Sagecom’s Argument: “This is an Abuse of Process”
Counsel to Sagecom, Mr. Adeyinka Olumide-Fusika (SAN), leading a high-profile legal team including Muiz Banire (SAN), Chief Ayotunde Ogunleye (SAN), and Adeola Adedipe (SAN), urged the Supreme Court to reject Fidelity Bank’s motion on the grounds that it lacked merit and constituted a clear abuse of judicial process.
Olumide-Fusika told the panel that the Supreme Court had already delivered a final and conclusive judgment in April 2025, affirming Sagecom’s position as the judgment creditor. He emphasized that all related appeals had been dismissed and that Fidelity Bank’s current application was a veiled attempt to relitigate settled matters under the guise of seeking clarification.

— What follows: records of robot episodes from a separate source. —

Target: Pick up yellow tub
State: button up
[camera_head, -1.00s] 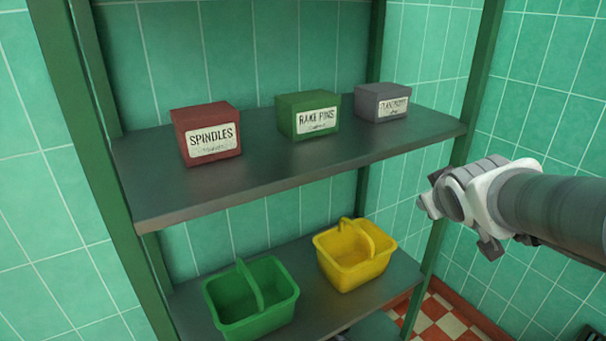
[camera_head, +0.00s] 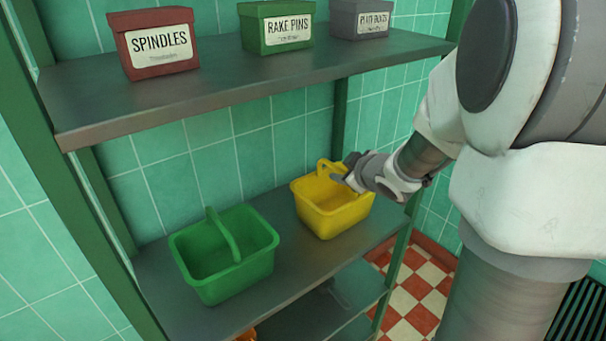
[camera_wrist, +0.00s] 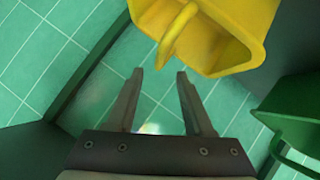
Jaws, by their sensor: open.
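The yellow tub (camera_head: 328,213) stands on the lower shelf, right of the green tub, with its handle raised across the top. It also shows at the top of the wrist view (camera_wrist: 232,48), its handle hanging into view near the fingertips. My gripper (camera_head: 350,170) is at the tub's upper right side, close to the handle. In the wrist view my gripper (camera_wrist: 160,75) has its two fingers apart with nothing between them; the handle lies just beyond the tips. I cannot tell whether a finger touches it.
The green tub (camera_head: 215,275) stands left on the same shelf (camera_head: 285,255). The upper shelf (camera_head: 230,85) overhangs, carrying a red box (camera_head: 160,65), a green box (camera_head: 285,45) and a grey box (camera_head: 362,20). A green post (camera_head: 395,265) stands just right of the yellow tub.

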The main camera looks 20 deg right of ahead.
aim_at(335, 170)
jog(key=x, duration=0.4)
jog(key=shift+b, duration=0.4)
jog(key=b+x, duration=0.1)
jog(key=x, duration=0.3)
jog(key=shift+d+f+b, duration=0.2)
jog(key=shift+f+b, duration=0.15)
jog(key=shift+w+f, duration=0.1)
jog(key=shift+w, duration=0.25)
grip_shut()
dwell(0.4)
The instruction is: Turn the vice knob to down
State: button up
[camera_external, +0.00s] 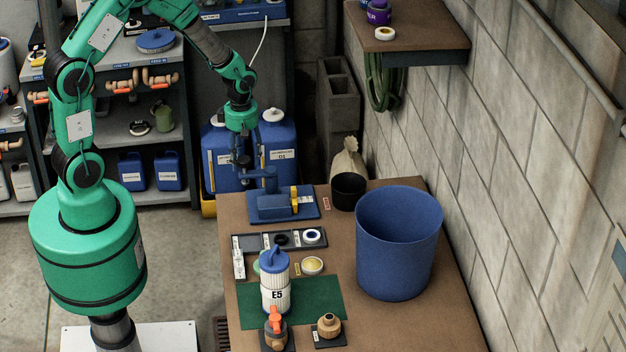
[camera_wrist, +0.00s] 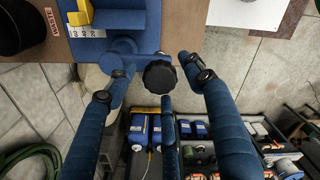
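The blue vice (camera_external: 282,206) stands at the far left end of the brown table, with a yellow part on its right side. In the wrist view the vice (camera_wrist: 130,18) is at the top. Its black lobed knob (camera_wrist: 160,77) is in the middle, at the end facing my gripper. My gripper (camera_external: 241,178) is just left of the vice, pointing down. In the wrist view, the blue fingers of my gripper (camera_wrist: 153,72) are spread open on both sides of the knob, with a third finger below it. Contact with the knob cannot be told.
A black cup (camera_external: 348,190) and a large blue bin (camera_external: 398,245) stand right of the vice. A tray with rings (camera_external: 280,240), a white E5 filter (camera_external: 275,280) and brass fittings (camera_external: 328,325) lie nearer. Blue containers (camera_external: 277,150) stand behind the table.

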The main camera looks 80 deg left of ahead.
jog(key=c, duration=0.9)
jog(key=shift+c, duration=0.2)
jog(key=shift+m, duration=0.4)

“This application is unwarranted and a clear abuse of the judicial process. All appeals arising from this matter have been determined conclusively by this apex court,” Olumide-Fusika said.
He maintained that the issues raised by the bank had been exhaustively addressed in prior rulings and that the judgment, as delivered, was “clear, final, and unambiguous.”

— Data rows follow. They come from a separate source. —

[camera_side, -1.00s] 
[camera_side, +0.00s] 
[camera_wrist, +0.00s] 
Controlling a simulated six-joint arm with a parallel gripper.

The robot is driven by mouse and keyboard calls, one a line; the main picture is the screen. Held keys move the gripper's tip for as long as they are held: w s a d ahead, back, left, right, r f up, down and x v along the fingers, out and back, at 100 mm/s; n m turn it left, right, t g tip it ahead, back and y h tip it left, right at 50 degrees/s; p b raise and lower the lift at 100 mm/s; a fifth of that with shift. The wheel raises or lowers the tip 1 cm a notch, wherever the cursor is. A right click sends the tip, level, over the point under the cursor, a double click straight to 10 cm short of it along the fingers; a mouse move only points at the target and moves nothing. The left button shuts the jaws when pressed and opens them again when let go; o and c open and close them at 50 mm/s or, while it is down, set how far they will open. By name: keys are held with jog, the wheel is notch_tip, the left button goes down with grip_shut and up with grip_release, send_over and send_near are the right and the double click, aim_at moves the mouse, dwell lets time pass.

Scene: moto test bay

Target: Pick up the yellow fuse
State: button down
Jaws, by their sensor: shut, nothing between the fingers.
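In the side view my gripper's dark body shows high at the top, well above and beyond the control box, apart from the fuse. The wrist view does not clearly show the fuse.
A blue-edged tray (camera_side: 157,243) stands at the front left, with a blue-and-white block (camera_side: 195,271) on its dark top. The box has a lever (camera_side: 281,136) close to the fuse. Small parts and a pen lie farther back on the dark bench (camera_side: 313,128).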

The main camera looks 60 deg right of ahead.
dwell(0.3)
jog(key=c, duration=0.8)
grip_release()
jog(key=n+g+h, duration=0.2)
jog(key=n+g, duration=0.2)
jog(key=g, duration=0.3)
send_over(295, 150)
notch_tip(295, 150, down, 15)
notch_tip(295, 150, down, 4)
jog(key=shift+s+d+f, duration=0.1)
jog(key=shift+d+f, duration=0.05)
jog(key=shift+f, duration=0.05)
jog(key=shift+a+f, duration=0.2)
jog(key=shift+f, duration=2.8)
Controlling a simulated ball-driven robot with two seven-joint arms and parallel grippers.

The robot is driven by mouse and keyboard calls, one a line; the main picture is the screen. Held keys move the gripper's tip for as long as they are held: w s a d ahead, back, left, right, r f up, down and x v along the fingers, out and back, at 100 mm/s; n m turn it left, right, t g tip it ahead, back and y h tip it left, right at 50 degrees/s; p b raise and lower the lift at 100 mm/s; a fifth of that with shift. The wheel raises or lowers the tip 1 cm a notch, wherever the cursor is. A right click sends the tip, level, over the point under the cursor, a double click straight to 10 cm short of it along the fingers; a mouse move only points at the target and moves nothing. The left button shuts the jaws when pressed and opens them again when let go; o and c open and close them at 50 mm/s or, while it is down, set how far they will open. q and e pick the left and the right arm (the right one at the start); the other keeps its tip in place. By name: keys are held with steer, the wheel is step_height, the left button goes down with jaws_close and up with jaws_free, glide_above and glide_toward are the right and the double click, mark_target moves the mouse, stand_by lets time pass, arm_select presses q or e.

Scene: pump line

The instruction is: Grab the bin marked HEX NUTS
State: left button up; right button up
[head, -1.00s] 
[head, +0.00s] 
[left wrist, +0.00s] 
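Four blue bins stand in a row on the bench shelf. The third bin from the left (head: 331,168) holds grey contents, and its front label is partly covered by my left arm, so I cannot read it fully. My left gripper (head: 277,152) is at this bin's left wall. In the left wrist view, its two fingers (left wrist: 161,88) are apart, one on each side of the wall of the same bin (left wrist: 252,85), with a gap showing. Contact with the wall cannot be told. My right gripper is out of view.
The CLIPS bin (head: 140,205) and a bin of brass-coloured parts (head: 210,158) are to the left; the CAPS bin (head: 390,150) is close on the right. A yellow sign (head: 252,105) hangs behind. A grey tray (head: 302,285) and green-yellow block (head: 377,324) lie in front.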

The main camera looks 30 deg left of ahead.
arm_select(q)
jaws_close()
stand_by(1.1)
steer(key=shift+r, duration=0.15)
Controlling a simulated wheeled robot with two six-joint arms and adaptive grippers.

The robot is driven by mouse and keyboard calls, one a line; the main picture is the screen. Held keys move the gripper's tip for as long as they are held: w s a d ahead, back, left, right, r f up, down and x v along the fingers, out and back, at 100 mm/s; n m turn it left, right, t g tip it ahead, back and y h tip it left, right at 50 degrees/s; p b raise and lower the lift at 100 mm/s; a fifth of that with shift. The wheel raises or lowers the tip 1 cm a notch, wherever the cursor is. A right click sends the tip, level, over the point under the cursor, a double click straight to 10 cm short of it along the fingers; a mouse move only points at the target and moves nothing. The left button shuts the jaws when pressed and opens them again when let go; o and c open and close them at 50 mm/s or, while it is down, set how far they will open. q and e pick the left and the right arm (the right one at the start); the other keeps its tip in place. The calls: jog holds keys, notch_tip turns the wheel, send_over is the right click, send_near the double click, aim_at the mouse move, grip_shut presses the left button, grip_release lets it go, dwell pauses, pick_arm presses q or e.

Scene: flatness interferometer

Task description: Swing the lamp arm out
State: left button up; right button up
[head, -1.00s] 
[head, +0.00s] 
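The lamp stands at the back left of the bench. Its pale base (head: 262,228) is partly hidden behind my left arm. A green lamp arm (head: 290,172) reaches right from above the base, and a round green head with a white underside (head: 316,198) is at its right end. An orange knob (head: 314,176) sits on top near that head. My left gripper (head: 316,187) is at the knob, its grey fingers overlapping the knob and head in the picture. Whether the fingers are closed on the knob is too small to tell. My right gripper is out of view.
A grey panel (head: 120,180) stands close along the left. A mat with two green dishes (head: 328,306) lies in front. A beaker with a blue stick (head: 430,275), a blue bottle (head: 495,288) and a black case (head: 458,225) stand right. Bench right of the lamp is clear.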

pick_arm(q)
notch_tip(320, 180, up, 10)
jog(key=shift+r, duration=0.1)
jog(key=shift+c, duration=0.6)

Fidelity Bank’s Position: “We Seek Clarification, Not Review”
Representing Fidelity Bank, Chief Wole Olanipekun (SAN), alongside other senior advocates including Chief Kanu Agabi (SAN), Onyechi Ikpeazu (SAN), and Kemi Pinheiro (SAN), argued that the motion — marked SC/CV/602/2021 — was not an attempt to reopen the case but rather to seek clarification on the computation of the judgment sum and applicable exchange rate.

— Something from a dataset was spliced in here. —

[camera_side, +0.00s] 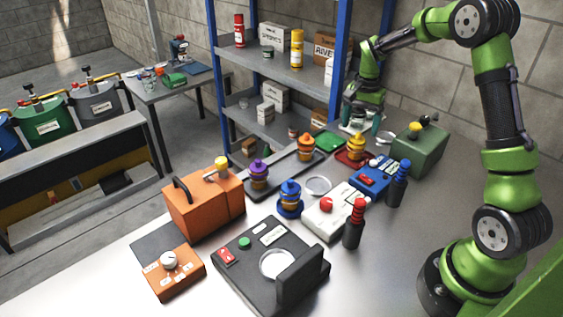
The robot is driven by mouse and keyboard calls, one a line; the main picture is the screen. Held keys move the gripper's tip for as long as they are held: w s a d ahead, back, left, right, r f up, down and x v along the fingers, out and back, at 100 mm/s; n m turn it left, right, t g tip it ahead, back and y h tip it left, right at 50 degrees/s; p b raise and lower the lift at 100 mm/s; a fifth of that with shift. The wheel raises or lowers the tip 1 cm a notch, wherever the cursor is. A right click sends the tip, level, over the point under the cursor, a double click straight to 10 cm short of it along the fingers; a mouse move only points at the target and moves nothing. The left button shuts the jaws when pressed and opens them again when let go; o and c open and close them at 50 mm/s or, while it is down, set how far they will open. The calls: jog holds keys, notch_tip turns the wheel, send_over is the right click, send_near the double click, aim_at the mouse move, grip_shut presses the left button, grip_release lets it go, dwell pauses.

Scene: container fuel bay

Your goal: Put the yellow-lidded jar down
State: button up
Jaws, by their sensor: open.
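The yellow-lidded jar (356,146), with an amber body, stands upright on a red pad (343,161) toward the back of the metal table. My gripper (362,122) is open, with its teal-tipped fingers apart. It appears just behind and above the jar in the picture, and no finger is seen closed on the jar. The exact gap between fingers and jar is hard to tell at this size.
A dark tray (282,178) holds a purple-lidded jar (259,174) and an orange-lidded jar (306,148). A blue-lidded jar (290,199) stands nearer. A green box (420,150) and blue device (370,179) stand close right.

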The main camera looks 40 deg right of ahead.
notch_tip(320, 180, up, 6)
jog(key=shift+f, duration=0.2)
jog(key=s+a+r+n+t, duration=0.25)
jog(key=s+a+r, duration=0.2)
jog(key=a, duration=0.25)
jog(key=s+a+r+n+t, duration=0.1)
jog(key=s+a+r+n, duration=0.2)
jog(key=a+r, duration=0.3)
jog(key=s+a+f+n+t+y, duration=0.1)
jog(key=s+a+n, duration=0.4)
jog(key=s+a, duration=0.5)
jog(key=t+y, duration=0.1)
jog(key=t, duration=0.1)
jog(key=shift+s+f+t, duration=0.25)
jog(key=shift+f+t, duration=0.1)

Olanipekun explained that the bank’s motion, filed on October 8, 2025, asked the Supreme Court to correct what it described as “computational inconsistencies” in the total judgment amount. Fidelity Bank asserted that, based on its calculations, the debt stood at ₦30.19 billion as of April 11, 2025 — a figure dramatically lower than Sagecom’s claim of ₦225.28 billion.
“This application has been brought with every sense of responsibility. It is not intended to undermine the court’s authority but to ensure accuracy and legal clarity in executing the judgment,” Olanipekun submitted.
The bank’s counsel emphasized that Fidelity was only seeking the court’s interpretation of the proper monetary value of the ruling, given that parts of the original award were denominated in foreign currency.
Sagecom’s Counter: “Judgment Needs No Clarification”
In its counter-affidavit, deposed on October 23, 2025, by Mr. Samuel Miriki, Sagecom’s Managing Director, the company maintained that the judgment was explicit and that no aspect required clarification. The affidavit dismissed Fidelity Bank’s claim that the ruling involved ambiguities in foreign currency conversion, insisting that the decision was self-explanatory and final.
Sagecom argued that Fidelity’s move was a deliberate attempt to stall payment and delay enforcement of the court’s decision. It further objected to a deposition made by Fidelity’s Executive Director, Mr. Stanley Amuchie, calling it irrelevant and inconsistent with the finality of the Supreme Court’s judgment.
“None of the parties is ignorant of what the judgment stated and meant,” Sagecom said in its filing. “The claim that clarification is needed is a calculated effort to reopen a concluded matter.”
After hearing arguments from both sides, Justice Garba reserved ruling on the matter, noting that the court would deliver its decision at a later date.
Background of the Dispute
The legal conflict traces back to a 2018 ruling by the Lagos State High Court in suit number LD/1734/2011, involving Fidelity Bank, G. Cappa Plc, and Sagecom Concept Ltd. The case centered on unearned rent and property-related compensation for residential flats located at 23/25 Probyn Road, Ikoyi, Lagos.
In that judgment, delivered on January 30, 2018, the trial court held Fidelity Bank and G. Cappa liable to pay Sagecom compensation. Fidelity’s appeal to the Court of Appeal was dismissed, and its further challenge at the Supreme Court met the same fate when the apex court, on April 11, 2025, upheld the lower courts’ rulings, effectively making Sagecom the judgment creditor.
Fidelity’s latest motion, therefore, represents an attempt to revisit the financial computation of that final judgment — an action Sagecom insists is both procedurally improper and legally untenable.
Bank’s Clarification
In May 2025, Fidelity Bank confirmed the existence of the Supreme Court judgment but maintained that, based on its internal computation, the true settlement figure stood at ₦14 billion, not ₦225 billion. The bank attributed the dispute to an old credit facility granted by the now-defunct FSB International Bank to G. Cappa Plc in 2002, which later became entangled in the litigation with Sagecom.
As both parties await the Supreme Court’s decision, the case underscores the complexity of enforcing high-value judgments in Nigeria’s financial and legal sectors — and the delicate balance between finality in justice and the right to seek judicial clarification.